Montreal-based modern psych-pop band Elephant Stone shared the single + video “M. Lonely” (“Mr. Lonely”), the latest offering from their upcoming concept EP Le voyage de M. Lonely dans la lune, out February 18 via Elephants On Parade. Setting the stage for the EP’s storyline, the track finds the hermetic titular character upset about a worldwide epidemic that forces the rest of the planet’s population to stay home, ultimately deciding he must leave earth for his own reclusive sanity. Sung entirely in French, a departure for the English-speaking band, the EP doubles as a “love letter to Montreal, Quebec, and all of our French-speaking fans around the world,” says Rishi Dhir, who has helmed the band for the past thirteen years. The song today follows “La fusée du chagrin” (“The Rocket of Sorrow”) telling the story of M. Lonely’s psychedelic journey into space. The band also announced a North American tour for this upcoming May following an appearance at SXSW, with dates and tickets available here.
Dhir explains, “The riff from this song dates back to my time playing with The Black Angels in 2012. Following our gig in Nashville, Christian Bland (The Black Angels’ guitarist) and I proceeded to get drunk backstage and started jamming. Coaxed by Alex Mass (The Black Angels’ vocalist), we came up with the idea of creating a new band called The Woodpeckers: playing primal 60’s garage while wearing Woody Woodpecker masks. We both came up with tunes on the spot and, 10 years later, mine ended up evolving into ‘M. Lonely.’ Anyhow, I’m still waiting for those Woody Woodpecker masks…”

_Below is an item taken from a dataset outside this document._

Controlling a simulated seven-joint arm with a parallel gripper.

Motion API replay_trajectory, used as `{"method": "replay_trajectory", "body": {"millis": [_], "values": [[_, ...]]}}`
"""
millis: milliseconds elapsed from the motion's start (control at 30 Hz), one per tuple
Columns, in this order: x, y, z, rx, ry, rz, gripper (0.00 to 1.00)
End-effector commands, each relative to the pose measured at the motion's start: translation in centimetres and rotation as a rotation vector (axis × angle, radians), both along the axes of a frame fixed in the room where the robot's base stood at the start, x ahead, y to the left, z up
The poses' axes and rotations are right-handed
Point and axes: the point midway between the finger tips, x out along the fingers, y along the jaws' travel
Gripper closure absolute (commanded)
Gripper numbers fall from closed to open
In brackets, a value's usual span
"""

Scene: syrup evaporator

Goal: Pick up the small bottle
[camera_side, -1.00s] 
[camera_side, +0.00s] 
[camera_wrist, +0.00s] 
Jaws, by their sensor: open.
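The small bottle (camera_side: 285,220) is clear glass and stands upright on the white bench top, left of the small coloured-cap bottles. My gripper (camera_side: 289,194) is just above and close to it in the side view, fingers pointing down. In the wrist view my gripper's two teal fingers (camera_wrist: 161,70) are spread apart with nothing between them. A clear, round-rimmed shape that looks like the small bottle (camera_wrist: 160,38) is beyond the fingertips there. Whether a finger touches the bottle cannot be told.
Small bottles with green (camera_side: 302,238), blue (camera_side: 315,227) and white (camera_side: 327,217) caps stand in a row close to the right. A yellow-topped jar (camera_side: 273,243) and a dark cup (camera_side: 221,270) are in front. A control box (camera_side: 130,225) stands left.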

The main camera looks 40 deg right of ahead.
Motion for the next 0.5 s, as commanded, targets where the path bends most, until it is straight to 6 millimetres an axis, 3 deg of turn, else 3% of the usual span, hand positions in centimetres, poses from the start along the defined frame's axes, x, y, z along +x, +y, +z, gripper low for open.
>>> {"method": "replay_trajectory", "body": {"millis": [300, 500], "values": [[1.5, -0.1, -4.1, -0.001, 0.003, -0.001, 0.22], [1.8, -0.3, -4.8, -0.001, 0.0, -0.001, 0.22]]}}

Le voyage de M. Lonely dans la lune picks up the personal aspects of survival explored on the group’s previous album Hollow, and what that means on a dying planet with or without people. “I built this storyline about a hermit who is very content in his solitary world, until a world event happens that causes everyone else to stay home as well…sound familiar?” Dhir explains. “He sees this as a mockery of him and his choices, deciding instead to build a rocket ship to the moon to be left alone.” Unraveling over the course of four songs with raucous hooks and voltaic synths on the first two tracks, and lonely, soft melodies on the last two, M. Lonely, Dhir says, “ultimately realizes he was happier back on imperfect earth with all of its imperfect people.”